Вон он – этот гвоздь с чудовищною шляпкой. Он заменил ей пресловутый крюк. А впрочем, гвоздь уж был не настоящий... Оригинал увез поэт столичный. “Зачем ему, ей-богу, не пойму... Как стали спрашивать да приходить, так мы такой же точно вбили... для примеру...”

Поведавшая нам эту страшную историю хозяйка не запомнила имя поэта-коллекционера. Много позже, уже в Москве, в писательских кругах мне поведали, кто посягнул на “подлинник” смертельного гвоздя. Довез он его, говорят, до Парижа. И предъявлял по надобности любопытствующим. Царствие ему небесное, и Бог ему судья. Но тогда немилосердие юности продиктовало мне иные слова... непереводимые.

И, право слово, что за гостеванье без этого гвоздя и без веревки, которую использовал Есенин... Помилуйте, а пуля не нужна, изъятая из живота поэта?..

Без комментариев.

Потом, понизив голос, виновато хозяйка нам сказала про бумаги какие-то нито: мол, тут остались, в кожаных мешках, что показалось странным – от сырости их, что ли, берегли! “Грешна была: растапливала печку... Потом уж понаехали... забрали...” Ведь чудом сбереглись да завалялись, казалось, до единого клочка!

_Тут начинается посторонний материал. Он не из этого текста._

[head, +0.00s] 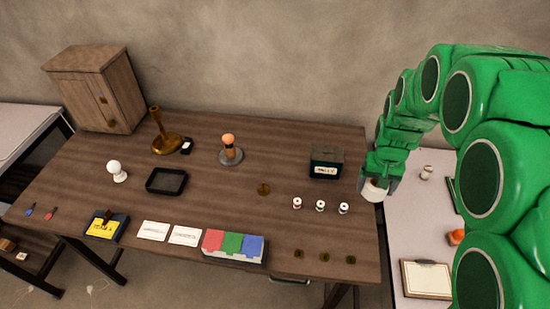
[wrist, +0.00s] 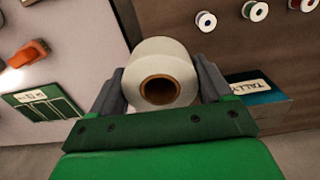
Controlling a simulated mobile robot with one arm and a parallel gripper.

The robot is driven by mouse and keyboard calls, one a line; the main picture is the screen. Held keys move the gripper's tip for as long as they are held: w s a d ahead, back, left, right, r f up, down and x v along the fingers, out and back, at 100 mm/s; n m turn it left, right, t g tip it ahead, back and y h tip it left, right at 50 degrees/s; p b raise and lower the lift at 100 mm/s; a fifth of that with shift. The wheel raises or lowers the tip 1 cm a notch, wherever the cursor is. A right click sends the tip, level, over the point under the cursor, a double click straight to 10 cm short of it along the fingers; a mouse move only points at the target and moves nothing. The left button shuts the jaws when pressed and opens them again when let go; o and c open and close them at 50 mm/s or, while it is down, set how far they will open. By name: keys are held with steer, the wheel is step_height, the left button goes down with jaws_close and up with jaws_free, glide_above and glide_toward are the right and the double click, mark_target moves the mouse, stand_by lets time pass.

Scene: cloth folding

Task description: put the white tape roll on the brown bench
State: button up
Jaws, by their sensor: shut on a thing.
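My gripper (head: 379,176) is shut on the white tape roll (head: 373,191), at the right end of the brown bench (head: 225,205). In the wrist view, the tape roll (wrist: 172,55) sits between the two grey fingers of my gripper (wrist: 160,72), its brown core facing the camera. The roll is held up, near the bench's right edge. In the wrist view, the brown bench (wrist: 165,18) shows beyond the roll on the right. I cannot tell the exact height of the roll above the bench.
A dark box labelled TALLY (head: 326,162) and several small spools (head: 320,206) stand near the bench's right end. A pale table (head: 405,232) is to the right, with a clipboard (head: 427,280) and an orange object (head: 456,237). The bench's middle has bare room.

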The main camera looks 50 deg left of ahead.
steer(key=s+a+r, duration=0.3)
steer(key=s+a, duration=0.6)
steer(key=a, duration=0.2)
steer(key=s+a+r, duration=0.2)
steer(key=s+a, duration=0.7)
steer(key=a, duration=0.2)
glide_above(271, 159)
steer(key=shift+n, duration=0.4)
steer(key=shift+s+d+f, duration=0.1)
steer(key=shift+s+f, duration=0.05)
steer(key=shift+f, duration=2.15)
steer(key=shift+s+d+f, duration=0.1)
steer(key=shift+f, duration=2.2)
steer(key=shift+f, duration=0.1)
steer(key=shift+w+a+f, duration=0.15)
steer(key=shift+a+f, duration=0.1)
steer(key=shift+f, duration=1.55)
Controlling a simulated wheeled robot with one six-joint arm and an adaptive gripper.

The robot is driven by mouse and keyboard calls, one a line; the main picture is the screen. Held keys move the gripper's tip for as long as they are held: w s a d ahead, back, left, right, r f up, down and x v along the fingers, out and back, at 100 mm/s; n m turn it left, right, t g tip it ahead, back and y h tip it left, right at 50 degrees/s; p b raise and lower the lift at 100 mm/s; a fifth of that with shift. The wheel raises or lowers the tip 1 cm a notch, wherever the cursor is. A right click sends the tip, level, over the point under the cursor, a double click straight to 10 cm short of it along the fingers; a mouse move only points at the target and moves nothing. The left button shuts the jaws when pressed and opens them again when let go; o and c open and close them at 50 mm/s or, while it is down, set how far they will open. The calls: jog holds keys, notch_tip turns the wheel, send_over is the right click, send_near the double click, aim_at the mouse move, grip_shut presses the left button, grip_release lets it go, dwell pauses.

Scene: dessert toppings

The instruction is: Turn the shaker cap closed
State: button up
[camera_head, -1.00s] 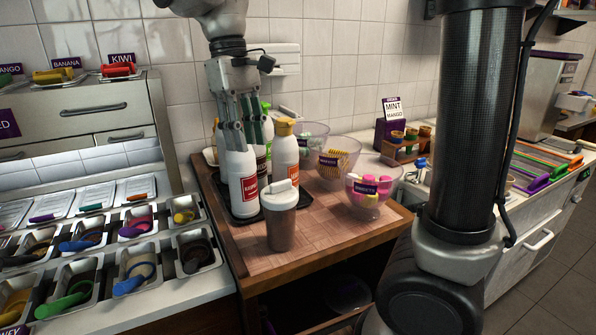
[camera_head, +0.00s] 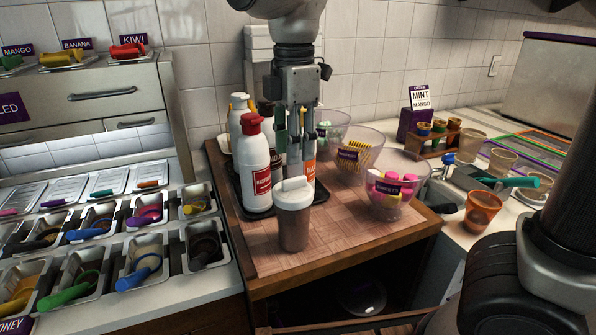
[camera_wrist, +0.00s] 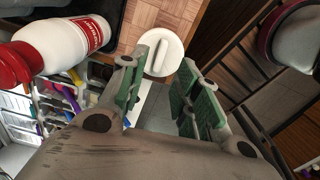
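The shaker (camera_head: 293,228) stands upright near the front of the wooden board, a translucent cup with brown contents. Its white cap (camera_head: 294,193) is on top. In the wrist view the round cap (camera_wrist: 172,52) shows from above with a raised bar across it, just past the fingertips. My gripper (camera_head: 297,168) points down over the cap in the head view. Its green-padded fingers (camera_wrist: 160,82) are apart in the wrist view, with nothing between them. Whether the fingertips touch the cap I cannot tell.
A white bottle with a red cap (camera_head: 254,170) stands close left of my gripper; it also shows in the wrist view (camera_wrist: 62,45). A glass bowl of pink and yellow pieces (camera_head: 387,200) stands to the right. Topping bins (camera_head: 145,262) fill the left counter. The board's front is clear.

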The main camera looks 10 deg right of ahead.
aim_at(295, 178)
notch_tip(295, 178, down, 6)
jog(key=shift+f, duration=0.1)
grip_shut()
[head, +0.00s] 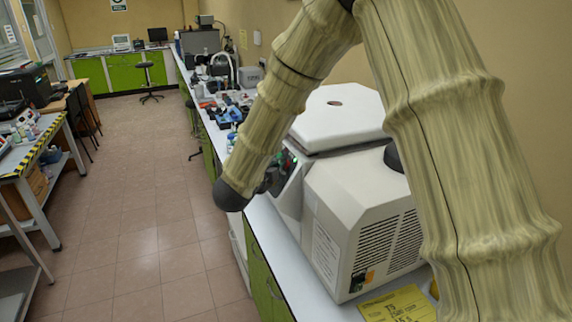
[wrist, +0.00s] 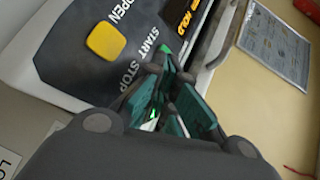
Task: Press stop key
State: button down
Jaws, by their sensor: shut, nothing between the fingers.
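The white machine (head: 350,195) stands on the long bench, with a dark control panel (head: 285,172) on its front. In the wrist view the grey panel (wrist: 75,70) fills the upper left, with printed OPEN, START and STOP labels. A yellow key (wrist: 105,41) sits by the OPEN label. My gripper (wrist: 167,68) is shut and empty, its teal fingertips at the panel close to the STOP label (wrist: 131,75). The fingers hide the area beside that label, so I cannot see the stop key clearly or tell whether they touch it. Small green patches show around the fingers.
A yellow label sheet (head: 396,306) lies on the bench in front of the machine. Tools and bottles (head: 225,105) crowd the bench beyond it. The tiled floor (head: 135,215) to the left is open. A paper notice (wrist: 268,42) lies right of the panel.

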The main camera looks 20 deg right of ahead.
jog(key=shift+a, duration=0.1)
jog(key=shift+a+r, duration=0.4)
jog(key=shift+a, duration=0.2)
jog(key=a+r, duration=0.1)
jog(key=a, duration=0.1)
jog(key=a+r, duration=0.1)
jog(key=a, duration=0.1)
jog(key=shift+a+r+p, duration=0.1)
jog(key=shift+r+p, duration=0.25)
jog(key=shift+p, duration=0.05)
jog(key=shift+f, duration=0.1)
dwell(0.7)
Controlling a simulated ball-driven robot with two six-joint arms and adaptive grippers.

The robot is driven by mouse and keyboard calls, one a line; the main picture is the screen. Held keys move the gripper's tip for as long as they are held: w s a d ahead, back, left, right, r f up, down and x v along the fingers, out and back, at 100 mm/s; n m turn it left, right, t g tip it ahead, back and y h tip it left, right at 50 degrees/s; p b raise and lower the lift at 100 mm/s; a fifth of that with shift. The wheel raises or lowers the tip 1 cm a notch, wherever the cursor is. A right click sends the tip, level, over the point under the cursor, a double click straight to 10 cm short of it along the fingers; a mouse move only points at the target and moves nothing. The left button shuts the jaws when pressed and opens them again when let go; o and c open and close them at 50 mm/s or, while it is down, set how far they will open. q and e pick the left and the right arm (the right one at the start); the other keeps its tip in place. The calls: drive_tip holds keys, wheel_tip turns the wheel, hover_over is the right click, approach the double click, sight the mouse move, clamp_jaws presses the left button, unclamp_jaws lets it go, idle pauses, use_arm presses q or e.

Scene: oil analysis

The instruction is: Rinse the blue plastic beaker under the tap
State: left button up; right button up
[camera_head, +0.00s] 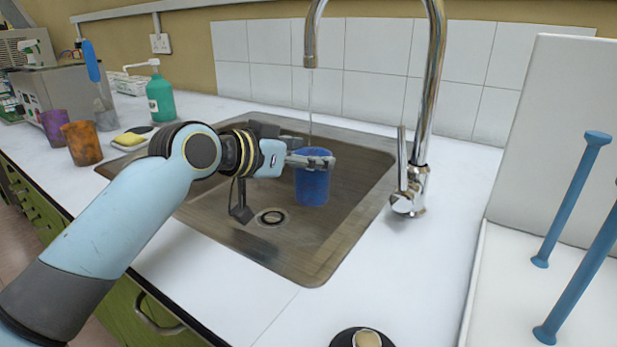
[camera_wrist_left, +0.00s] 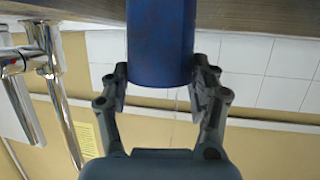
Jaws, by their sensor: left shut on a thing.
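The blue plastic beaker (camera_head: 312,188) is upright over the sink (camera_head: 345,215), to the right of the drain. A thin stream of water falls from the spout of the chrome tap (camera_head: 432,90) to the beaker's top. My left gripper (camera_head: 310,161) reaches in from the left and is shut on the beaker. In the left wrist view the picture is upside down; the beaker (camera_wrist_left: 160,45) sits between both fingers (camera_wrist_left: 160,88), and the tap (camera_wrist_left: 48,70) is at the left. The inside of the beaker is hidden. My right gripper is not in view.
Purple (camera_head: 54,127) and orange (camera_head: 82,143) beakers stand left of the sink, near a yellow sponge (camera_head: 129,139) and a green soap bottle (camera_head: 160,98). A white rack with blue pegs (camera_head: 572,198) stands at the right. The counter between sink and rack is mostly clear.

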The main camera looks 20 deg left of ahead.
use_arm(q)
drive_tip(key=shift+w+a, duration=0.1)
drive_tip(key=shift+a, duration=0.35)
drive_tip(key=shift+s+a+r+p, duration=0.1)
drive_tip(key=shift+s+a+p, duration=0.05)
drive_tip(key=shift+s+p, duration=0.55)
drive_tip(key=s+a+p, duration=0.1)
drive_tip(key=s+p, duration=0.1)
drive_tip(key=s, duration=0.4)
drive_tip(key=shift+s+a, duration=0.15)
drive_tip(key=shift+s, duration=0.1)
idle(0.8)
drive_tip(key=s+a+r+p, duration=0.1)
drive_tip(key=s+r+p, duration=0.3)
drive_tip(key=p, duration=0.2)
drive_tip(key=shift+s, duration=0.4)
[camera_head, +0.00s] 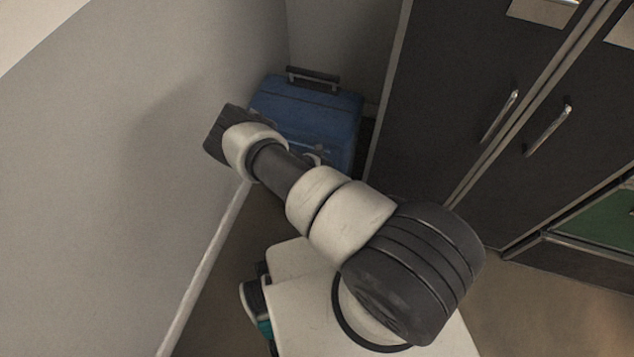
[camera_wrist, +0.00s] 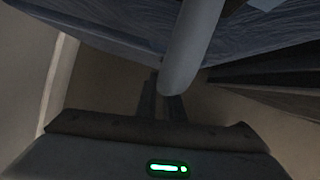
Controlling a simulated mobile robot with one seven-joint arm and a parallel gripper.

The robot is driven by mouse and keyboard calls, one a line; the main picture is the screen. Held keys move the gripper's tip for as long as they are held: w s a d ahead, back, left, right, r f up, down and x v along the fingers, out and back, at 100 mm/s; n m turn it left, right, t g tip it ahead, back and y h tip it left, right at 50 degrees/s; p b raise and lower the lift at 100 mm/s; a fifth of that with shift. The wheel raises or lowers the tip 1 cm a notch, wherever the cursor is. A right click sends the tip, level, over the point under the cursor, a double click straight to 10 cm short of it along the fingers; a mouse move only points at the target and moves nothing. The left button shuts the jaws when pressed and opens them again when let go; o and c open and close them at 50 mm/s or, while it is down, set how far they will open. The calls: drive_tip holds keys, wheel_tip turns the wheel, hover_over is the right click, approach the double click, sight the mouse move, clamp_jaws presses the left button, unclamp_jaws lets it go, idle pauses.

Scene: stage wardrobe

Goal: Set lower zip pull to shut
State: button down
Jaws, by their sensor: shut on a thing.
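A blue case (camera_head: 318,108) stands in the corner in the head view, with a dark carry handle on top. Its blue side also fills the top of the wrist view (camera_wrist: 110,30). My gripper (camera_wrist: 162,92) shows in the wrist view, its two dark fingers close together just below the case's edge. It is shut on something small at the fingertips, which seems to be the lower zip pull; the pull itself is too dark and covered to make out. In the head view my arm hides the gripper and part of the case's front.
A smooth grey rod (camera_wrist: 192,45) with a rounded end hangs close by the fingers in the wrist view. Dark cupboard doors (camera_head: 480,90) with metal handles stand on the right. A pale wall (camera_head: 130,150) bounds the left. A little bare floor (camera_head: 530,310) shows at lower right.

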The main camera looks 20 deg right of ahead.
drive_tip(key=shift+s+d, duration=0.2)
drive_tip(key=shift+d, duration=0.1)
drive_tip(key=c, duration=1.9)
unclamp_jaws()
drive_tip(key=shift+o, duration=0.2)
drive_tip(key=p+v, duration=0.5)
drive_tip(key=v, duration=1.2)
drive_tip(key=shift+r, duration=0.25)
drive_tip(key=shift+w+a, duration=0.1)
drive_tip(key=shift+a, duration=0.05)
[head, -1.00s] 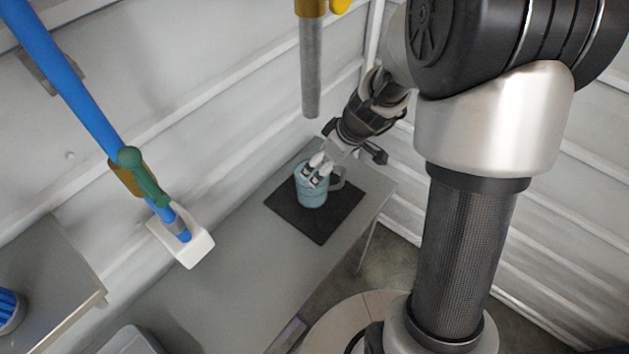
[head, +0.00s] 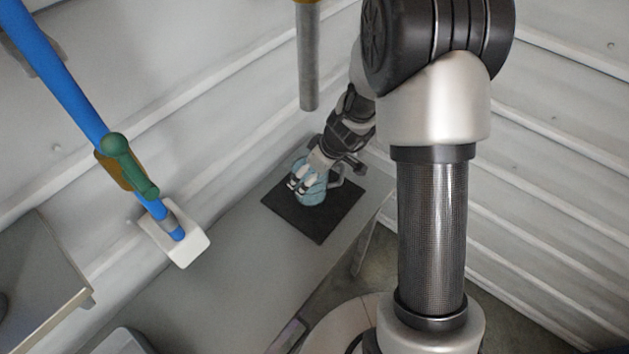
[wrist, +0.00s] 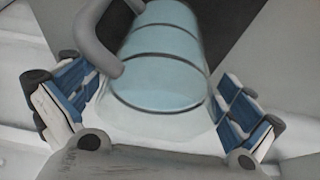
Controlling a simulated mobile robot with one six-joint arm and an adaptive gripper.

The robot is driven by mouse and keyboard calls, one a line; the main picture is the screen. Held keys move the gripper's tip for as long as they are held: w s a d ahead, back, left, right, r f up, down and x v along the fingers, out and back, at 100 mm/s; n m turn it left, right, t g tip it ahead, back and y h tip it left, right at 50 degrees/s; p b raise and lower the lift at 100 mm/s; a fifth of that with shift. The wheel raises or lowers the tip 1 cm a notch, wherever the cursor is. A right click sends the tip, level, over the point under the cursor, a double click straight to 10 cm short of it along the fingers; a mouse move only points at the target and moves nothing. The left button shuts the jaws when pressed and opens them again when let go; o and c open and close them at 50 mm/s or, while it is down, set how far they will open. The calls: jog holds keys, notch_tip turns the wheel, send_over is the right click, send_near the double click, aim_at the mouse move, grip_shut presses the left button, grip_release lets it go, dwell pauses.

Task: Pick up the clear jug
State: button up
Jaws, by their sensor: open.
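The clear jug (head: 312,190) looks pale blue with dark bands and stands on a black mat (head: 322,222) on the grey table. Its grey handle (head: 338,184) points to the right in the head view. My gripper (head: 299,186) is open, with its fingers over the jug and hiding part of it. In the wrist view the jug (wrist: 160,70) lies between my two spread blue-padded fingers, and its handle (wrist: 95,35) is at the upper left. A gap shows beside the left finger; whether the right finger touches the jug I cannot tell.
A grey vertical pipe (head: 309,70) hangs behind the mat, close to my arm. A blue pipe with a green valve handle (head: 130,165) runs down to a white block (head: 180,240) at left. The table (head: 215,290) is clear in front of the mat.

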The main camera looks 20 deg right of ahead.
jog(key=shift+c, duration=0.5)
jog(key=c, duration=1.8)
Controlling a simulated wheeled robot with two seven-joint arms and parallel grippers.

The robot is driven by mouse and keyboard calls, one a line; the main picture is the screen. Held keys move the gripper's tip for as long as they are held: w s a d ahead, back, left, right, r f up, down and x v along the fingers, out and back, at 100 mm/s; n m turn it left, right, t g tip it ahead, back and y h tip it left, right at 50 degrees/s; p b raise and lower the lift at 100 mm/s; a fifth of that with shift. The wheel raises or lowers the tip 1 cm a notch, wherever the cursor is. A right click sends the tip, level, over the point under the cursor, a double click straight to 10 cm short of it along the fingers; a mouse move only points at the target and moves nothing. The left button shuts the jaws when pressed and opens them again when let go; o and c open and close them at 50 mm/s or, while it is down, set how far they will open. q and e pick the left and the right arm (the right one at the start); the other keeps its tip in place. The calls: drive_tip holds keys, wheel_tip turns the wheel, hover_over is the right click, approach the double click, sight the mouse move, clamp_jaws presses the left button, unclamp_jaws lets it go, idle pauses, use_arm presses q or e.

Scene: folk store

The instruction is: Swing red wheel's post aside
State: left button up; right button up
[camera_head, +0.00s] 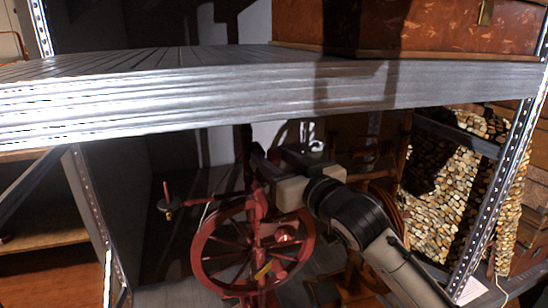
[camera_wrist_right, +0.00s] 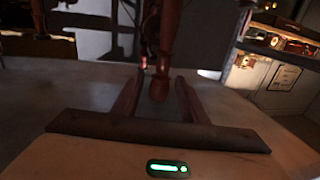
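The red spinning wheel (camera_head: 204,250) stands on the lower shelf in the head view, with its spoked rim facing me. Its red post (camera_head: 249,180) rises behind the rim, partly hidden by my right gripper (camera_head: 262,165). In the right wrist view a turned reddish post (camera_wrist_right: 166,45) hangs down between the two fingers of my right gripper (camera_wrist_right: 160,92). The fingers stand apart with gaps beside the post's rounded lower end; I cannot tell whether either finger touches it. My left gripper is not in view.
A metal shelf board (camera_head: 200,95) runs across just above my right arm. A brown wooden wheel (camera_head: 385,205) stands close behind the arm. Perforated uprights (camera_head: 500,170) bound the bay. A small red-handled part (camera_head: 168,203) juts out at left.

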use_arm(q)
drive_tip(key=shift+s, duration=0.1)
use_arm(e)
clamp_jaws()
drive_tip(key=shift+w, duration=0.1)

И вправду, чудо. Могли все пустить на растопку, бумага в те времена была дефицитом: печи в этих лесных краях обычно разжигали щепой или лучиной. А тут такое счастье привалило!

“Бумаги в кожаных мешках” Ирма Кудрова, никогда до этого не слышавшая ни о чем подобном, несколько лет назад в лондонском разговоре со мной определила как большие кожаные саквояжи, в которых Цветаева везла из Парижа наиболее ценные рукописи. Как известно, они с сыном отбыли из Франции на корабле, и Марина Ивановна, никогда не любившая эту “большую воду”, боялась морских крушений. На этот случай она, возможно, и упаковала часть архива в непромокаемое кожаное “нечто”. Вдруг выплывут, воспрянут из пучины! И вправду, чему не суждено утонуть, то не сгорит и в огненной пещи...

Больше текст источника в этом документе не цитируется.